§ **What is asked**
Locate and copy all lines bearing the word "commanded".

§ **Data for this task**
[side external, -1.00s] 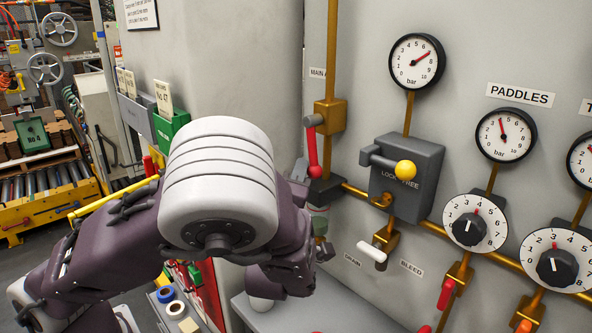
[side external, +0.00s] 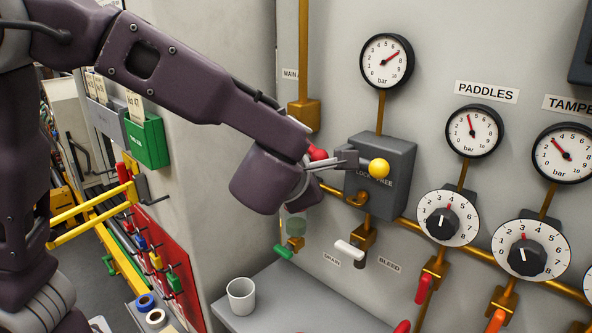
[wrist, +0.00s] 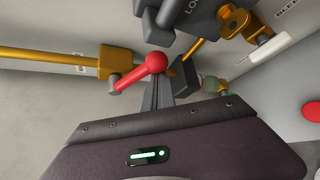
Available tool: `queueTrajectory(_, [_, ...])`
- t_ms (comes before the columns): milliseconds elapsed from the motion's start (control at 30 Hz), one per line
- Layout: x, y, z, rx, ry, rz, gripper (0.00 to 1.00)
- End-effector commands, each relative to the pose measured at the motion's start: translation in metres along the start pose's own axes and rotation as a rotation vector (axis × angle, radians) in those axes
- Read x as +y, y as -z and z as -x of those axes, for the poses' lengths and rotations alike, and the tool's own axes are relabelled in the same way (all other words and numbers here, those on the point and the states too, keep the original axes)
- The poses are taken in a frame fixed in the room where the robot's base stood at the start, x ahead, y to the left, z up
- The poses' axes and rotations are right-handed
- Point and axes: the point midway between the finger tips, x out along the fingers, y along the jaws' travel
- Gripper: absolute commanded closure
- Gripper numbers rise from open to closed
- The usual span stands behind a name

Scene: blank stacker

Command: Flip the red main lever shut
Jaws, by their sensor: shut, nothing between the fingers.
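The red main lever (side external: 317,152) shows in the side view as a red knob just beyond my forearm, its shaft mostly hidden by my arm. In the wrist view the lever (wrist: 138,73) runs from a grey pivot on the brass valve body (wrist: 118,62) up and right to its round red knob, at an angle to the pipe. My gripper (wrist: 163,82) is shut and empty, its fingertips right by the knob; I cannot tell whether they touch it.
Right of the lever is the grey lock box (side external: 388,190) with a yellow-knobbed handle (side external: 379,169) close to my gripper. Below are the white drain/bleed handle (side external: 349,249) and a green handle (side external: 284,253). A white cup (side external: 241,296) stands on the grey ledge (side external: 290,305).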

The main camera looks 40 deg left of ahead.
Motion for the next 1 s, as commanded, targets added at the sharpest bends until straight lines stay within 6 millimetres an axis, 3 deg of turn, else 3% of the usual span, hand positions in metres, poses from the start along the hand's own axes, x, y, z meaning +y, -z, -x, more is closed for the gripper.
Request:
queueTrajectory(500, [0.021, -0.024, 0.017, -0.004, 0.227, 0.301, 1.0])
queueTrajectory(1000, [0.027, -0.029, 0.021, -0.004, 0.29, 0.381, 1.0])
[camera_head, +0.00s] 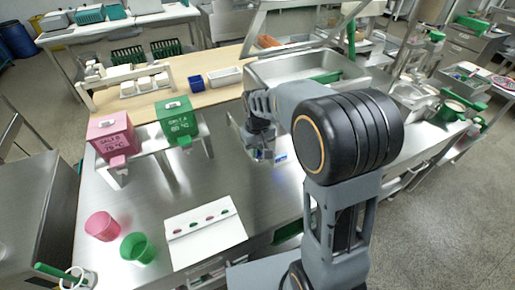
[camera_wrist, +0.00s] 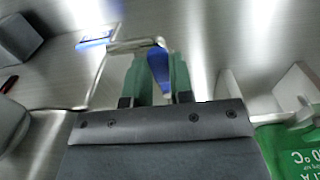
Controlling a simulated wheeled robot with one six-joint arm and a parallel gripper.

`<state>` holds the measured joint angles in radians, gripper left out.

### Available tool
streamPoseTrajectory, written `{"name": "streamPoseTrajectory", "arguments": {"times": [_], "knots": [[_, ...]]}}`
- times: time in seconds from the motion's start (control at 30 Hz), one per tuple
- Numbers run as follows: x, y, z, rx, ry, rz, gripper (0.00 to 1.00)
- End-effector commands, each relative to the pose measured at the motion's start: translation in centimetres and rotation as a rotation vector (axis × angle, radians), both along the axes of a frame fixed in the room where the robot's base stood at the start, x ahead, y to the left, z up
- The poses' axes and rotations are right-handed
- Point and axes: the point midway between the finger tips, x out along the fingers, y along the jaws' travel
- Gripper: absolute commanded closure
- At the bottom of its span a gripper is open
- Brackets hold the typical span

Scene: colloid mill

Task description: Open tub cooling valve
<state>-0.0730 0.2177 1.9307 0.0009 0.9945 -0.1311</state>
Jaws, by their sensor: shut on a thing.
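A blue valve lever (camera_wrist: 158,62) sits at the end of a thin bent metal pipe (camera_wrist: 98,75) in the wrist view. My gripper (camera_wrist: 157,72) has its two green fingers on either side of the lever, shut on it. The lever's lower part is partly hidden between the fingers. In the head view my gripper (camera_head: 262,154) is low over the steel table, beside the steel tub. My arm hides much of the tub's near side there, and the valve is too small to make out clearly.
A steel tub (camera_head: 290,72) stands behind my arm. A pink box (camera_head: 110,137) and a green box (camera_head: 177,120) stand on a rack to the left. Pink (camera_head: 102,226) and green (camera_head: 137,248) cups and a white card (camera_head: 205,232) lie at the front.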

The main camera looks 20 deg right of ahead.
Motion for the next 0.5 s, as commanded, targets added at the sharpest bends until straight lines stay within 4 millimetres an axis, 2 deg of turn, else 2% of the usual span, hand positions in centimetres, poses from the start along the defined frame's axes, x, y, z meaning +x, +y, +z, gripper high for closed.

§ **Result**
- Gripper: absolute commanded closure
Motion for the next 1 s, as commanded, targets added at the sharpest bends until straight lines stay within 6 millimetres an axis, 3 deg of turn, else 3% of the usual span, hand positions in metres, poses from the start along the hand's own axes, x, y, z meaning +y, -z, -x, more is closed for the gripper.
- Gripper: absolute commanded closure
Motion for the next 0.5 s, as commanded, targets added at the sharpest bends until straight lines stay within 4 millimetres an axis, 2 deg of turn, else 2% of the usual span, hand positions in centimetres, poses from the start along the defined frame's axes, x, y, z meaning +x, +y, +z, gripper high for closed.

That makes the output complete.